Robot episode rows:
********
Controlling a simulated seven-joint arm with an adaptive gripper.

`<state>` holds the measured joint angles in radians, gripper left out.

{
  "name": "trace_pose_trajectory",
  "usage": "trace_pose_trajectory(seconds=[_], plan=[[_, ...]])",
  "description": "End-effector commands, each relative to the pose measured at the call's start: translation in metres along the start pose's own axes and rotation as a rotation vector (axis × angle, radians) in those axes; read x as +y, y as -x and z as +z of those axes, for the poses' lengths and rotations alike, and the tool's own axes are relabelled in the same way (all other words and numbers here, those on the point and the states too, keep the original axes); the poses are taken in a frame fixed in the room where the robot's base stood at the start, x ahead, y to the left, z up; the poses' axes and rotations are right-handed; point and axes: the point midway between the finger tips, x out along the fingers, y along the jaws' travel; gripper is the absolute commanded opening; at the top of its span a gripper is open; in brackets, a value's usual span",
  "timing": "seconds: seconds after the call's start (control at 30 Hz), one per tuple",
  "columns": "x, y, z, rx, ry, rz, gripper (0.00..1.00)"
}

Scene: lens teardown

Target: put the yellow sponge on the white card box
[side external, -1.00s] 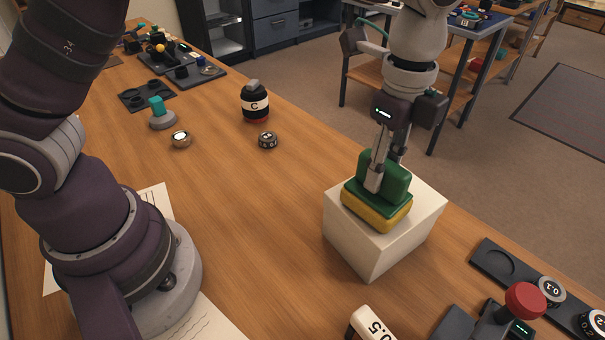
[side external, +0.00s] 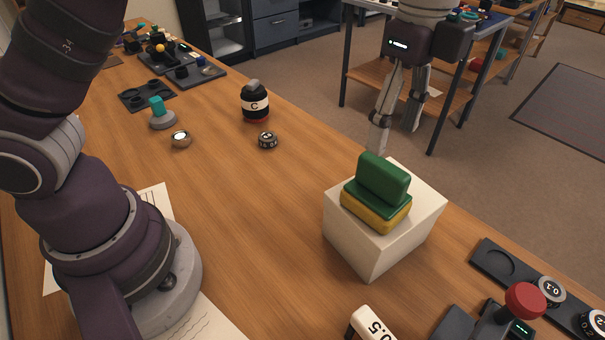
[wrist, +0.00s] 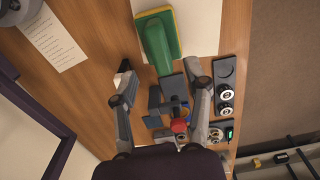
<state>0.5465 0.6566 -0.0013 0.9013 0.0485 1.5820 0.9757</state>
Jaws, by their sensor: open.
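The yellow sponge (side external: 375,213) has a green top layer and a raised green grip (side external: 383,181). It rests on top of the white card box (side external: 372,253), near the left part of its top face. My gripper (side external: 396,140) is open and empty, above and behind the box, clear of the sponge. In the wrist view my gripper's fingers (wrist: 123,101) are spread apart. The sponge's yellow edge (wrist: 174,35) and green grip (wrist: 155,45) lie beyond them, on the pale box top (wrist: 202,30).
A black tray (side external: 520,280) with round weights and a red-knobbed device (side external: 524,301) stand to the right. A white block marked 0.5 (side external: 371,325) is at the front. The table's middle is clear.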

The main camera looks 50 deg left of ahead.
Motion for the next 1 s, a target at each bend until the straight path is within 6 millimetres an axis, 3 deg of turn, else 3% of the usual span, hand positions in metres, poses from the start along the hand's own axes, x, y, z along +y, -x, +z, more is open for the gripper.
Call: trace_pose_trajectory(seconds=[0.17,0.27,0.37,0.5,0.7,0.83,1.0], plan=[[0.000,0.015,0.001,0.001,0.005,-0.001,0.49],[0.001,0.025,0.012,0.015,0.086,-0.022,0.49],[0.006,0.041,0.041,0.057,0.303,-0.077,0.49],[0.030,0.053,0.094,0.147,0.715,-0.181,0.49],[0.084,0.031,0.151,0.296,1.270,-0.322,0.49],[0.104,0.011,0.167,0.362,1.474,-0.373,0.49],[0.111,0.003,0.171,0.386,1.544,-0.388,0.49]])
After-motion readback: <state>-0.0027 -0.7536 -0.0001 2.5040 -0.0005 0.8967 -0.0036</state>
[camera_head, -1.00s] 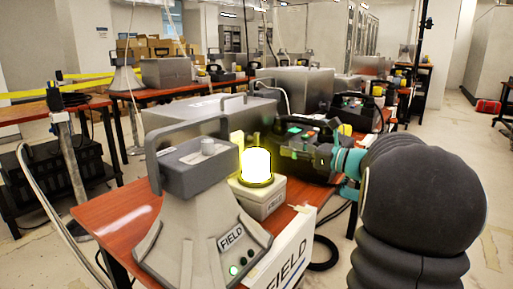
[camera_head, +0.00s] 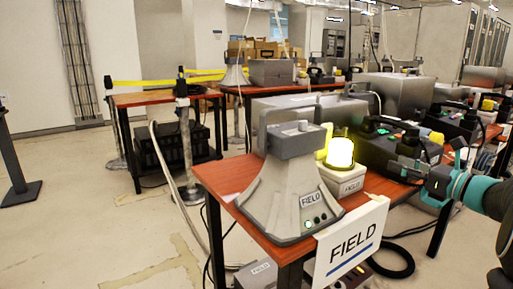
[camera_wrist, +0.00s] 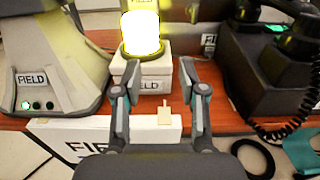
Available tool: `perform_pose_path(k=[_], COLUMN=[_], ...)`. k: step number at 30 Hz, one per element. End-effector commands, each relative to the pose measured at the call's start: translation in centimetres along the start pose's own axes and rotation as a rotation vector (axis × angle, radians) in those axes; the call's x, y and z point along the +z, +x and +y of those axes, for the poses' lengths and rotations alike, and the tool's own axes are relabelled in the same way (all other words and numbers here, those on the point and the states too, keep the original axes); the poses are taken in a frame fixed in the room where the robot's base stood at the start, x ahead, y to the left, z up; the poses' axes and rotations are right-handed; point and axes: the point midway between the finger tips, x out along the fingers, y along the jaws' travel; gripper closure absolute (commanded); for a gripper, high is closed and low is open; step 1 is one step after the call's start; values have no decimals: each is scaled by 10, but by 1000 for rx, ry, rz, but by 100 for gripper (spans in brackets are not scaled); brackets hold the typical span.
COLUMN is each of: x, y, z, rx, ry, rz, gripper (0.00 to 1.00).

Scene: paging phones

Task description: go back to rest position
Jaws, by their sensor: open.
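My gripper (camera_wrist: 157,88) is open and empty in the wrist view, its two fingers apart in front of a white box (camera_wrist: 157,75) marked FIELD. A lit yellow beacon lamp (camera_wrist: 140,33) stands on that box. In the head view my gripper (camera_head: 412,160) is at the right, near the lamp (camera_head: 340,152) and the table edge.
The orange table (camera_head: 228,178) has a white FIELD sign (camera_head: 350,238) hanging at its front. A black cable loop (camera_head: 392,262) lies below. Another table (camera_head: 150,98) with a post stands at the back left.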

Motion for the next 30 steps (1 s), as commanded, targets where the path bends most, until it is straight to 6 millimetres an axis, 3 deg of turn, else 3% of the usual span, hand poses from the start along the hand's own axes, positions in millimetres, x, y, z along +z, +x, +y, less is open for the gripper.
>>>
********
• [Set problem]:
Find every line holding the word "Scene"; give their count and nothing else.

• [Full solution]:
2